I nemici dell’argentino, invece, credono che la mossa sia «solo un dispetto a una curia che Bergoglio disprezza da quando è a Roma», dice a Domani un importante berretta. «In Vaticano noi viviamo dentro case che sicuramente non possono essere riaffittate a soggetti esterni, essendo dentro la città santa. Spesso poi abitiamo insieme a due o tre suore. Si rischia dunque che noi e loro si debba andare via, ma che poi gli appartamenti restino inutilizzati. Scriva che noi comunque le spese le paghiamo da sempre».

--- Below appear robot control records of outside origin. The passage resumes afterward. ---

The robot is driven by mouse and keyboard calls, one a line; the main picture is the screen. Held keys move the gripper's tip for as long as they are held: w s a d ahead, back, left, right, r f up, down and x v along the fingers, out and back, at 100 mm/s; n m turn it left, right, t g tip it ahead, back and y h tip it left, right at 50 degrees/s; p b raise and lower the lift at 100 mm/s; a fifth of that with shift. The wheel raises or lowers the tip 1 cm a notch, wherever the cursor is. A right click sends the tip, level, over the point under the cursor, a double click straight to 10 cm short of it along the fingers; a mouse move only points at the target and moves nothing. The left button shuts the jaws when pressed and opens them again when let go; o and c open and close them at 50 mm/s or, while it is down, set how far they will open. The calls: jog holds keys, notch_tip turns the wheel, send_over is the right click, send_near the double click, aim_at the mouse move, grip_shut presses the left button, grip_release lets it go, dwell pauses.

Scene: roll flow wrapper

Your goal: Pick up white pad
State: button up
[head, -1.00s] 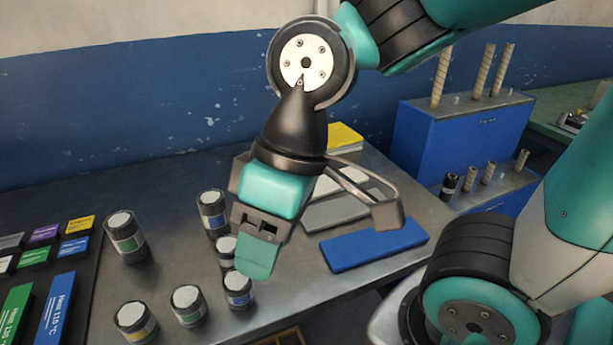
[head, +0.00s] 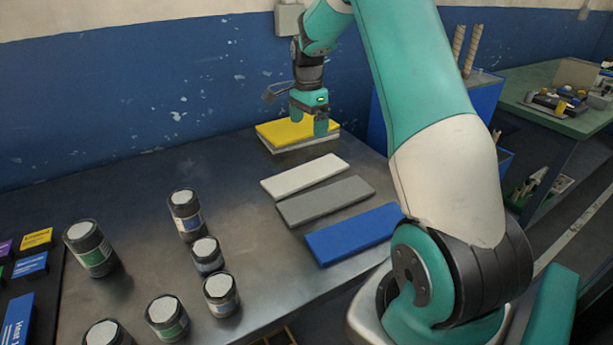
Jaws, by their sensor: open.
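A white pad (head: 304,175) lies flat on the metal table (head: 150,195), at the back of a row of loose pads. Behind it, a yellow pad (head: 272,130) lies on top of another pale pad (head: 306,143), which shows only as a light edge below it. My gripper (head: 308,122) is open and points down over the yellow pad, beyond the loose white pad. Its fingers cover part of the yellow pad. I cannot tell whether they touch it.
A grey pad (head: 325,201) and a blue pad (head: 354,234) lie in front of the white pad. Several dark jars (head: 187,215) with pale lids stand to the left. The blue wall (head: 150,100) is close behind my gripper. A blue rack (head: 487,98) stands right.

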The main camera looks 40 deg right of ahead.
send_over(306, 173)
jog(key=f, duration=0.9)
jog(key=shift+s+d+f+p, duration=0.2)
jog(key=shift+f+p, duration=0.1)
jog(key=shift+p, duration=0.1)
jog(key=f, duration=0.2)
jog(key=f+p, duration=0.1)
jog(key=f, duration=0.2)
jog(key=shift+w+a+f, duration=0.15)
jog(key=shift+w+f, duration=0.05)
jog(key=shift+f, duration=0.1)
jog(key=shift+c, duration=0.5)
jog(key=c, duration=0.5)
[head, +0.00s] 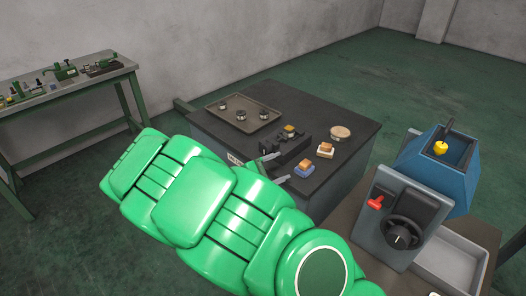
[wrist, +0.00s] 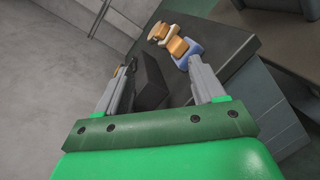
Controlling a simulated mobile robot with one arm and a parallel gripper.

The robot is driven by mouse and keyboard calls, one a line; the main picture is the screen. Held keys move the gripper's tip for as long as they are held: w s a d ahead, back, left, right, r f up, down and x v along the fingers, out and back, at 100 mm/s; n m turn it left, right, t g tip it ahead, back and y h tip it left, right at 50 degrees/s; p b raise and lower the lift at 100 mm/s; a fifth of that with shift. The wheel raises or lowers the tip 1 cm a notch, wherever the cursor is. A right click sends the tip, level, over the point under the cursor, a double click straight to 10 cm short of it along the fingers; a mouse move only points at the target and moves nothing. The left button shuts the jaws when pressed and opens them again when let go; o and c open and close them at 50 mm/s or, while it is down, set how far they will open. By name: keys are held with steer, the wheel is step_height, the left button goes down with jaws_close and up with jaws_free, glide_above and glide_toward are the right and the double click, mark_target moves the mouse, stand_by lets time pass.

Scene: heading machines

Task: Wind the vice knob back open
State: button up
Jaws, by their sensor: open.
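A dark vice (head: 288,149) stands near the front edge of the black-topped table, with a small yellow-topped part at its far end. My gripper (head: 284,166) is at the table's front edge, close to the vice. Its two grey fingers are apart in the wrist view (wrist: 162,62), with nothing seen held between them. A dark block, probably the vice body, shows between and beyond the fingers there. I cannot make out the vice knob clearly, nor whether a finger touches it.
On the black table (head: 345,160) are a tray (head: 222,108) with several metal rings, blue (head: 304,171) and white (head: 325,153) blocks with wooden tops, and a round pale-topped piece (head: 340,132). A blue-grey machine (head: 425,175) stands right. A green-legged bench (head: 70,93) stands left.

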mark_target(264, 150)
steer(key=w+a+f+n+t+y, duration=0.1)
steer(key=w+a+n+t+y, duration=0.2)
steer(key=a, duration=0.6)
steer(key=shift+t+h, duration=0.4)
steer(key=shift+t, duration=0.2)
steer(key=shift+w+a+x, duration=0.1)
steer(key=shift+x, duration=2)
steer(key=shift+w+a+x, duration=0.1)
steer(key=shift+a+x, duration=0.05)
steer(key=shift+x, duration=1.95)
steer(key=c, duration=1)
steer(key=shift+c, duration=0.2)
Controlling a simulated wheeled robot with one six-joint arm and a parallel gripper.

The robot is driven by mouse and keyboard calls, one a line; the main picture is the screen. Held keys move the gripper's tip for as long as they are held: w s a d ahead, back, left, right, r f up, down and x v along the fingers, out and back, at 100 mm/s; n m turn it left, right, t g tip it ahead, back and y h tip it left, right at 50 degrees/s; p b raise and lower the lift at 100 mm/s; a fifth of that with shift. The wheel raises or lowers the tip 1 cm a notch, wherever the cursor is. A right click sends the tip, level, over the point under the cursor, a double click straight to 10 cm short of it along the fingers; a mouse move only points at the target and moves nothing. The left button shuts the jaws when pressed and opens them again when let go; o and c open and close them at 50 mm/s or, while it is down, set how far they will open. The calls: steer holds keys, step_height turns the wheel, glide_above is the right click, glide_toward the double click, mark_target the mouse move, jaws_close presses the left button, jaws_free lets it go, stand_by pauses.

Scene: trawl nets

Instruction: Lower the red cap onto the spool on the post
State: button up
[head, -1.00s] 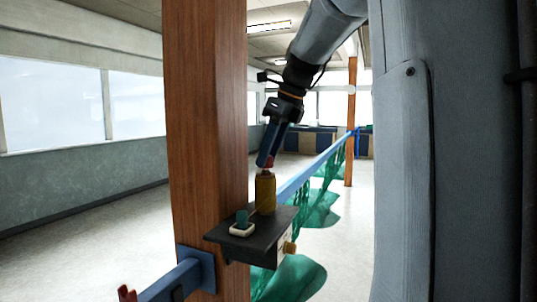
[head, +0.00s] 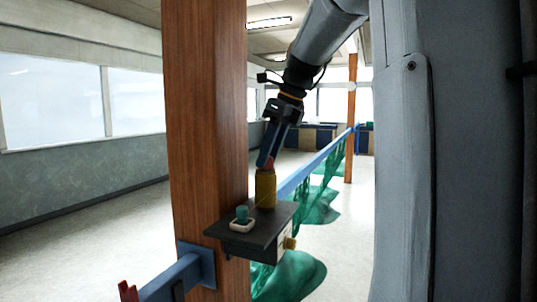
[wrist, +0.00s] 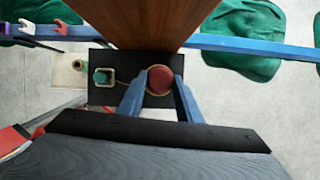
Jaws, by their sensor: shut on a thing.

Fuori il Vaticano, però, prezzi di mercato consentirebbero obiettivamente di incassare qualche milione di euro l’anno in più. Che potrebbero essere destinati ai più poveri. «Può darsi. Ma non sempre i soldi vanno davvero a chi ha bisogno, nemmeno durante questo pontificato. Poi non convince il fatto che il papa abbia tenuto per se l’ultima parola su chi pagherà l’affitto e chi no.

Uno potrebbe sospettare che presto i suoi critici, come il cardinale conservatore Gerhard Muller (vive in 300 metri quadri, ndr) o l’odiato Leo Burke (per lui ben 417 metri quadri, ndr) siano costretti a sborsare di più o a traslocare, mentre i cardinali della sua cerchia potrebbero mantenersi i vecchi privilegi. Speriamo almeno ci sia trasparenza».

Elucubrazioni che ai fedeli anticuriali, comunque, interesseranno poco. Soprattutto se il rescriptum non dovesse rimanere lettera morta, e se i soliti protégé, sia laici sia ecclesiastici, non riusciranno a scampare al caro-affitti benedetto da Francesco.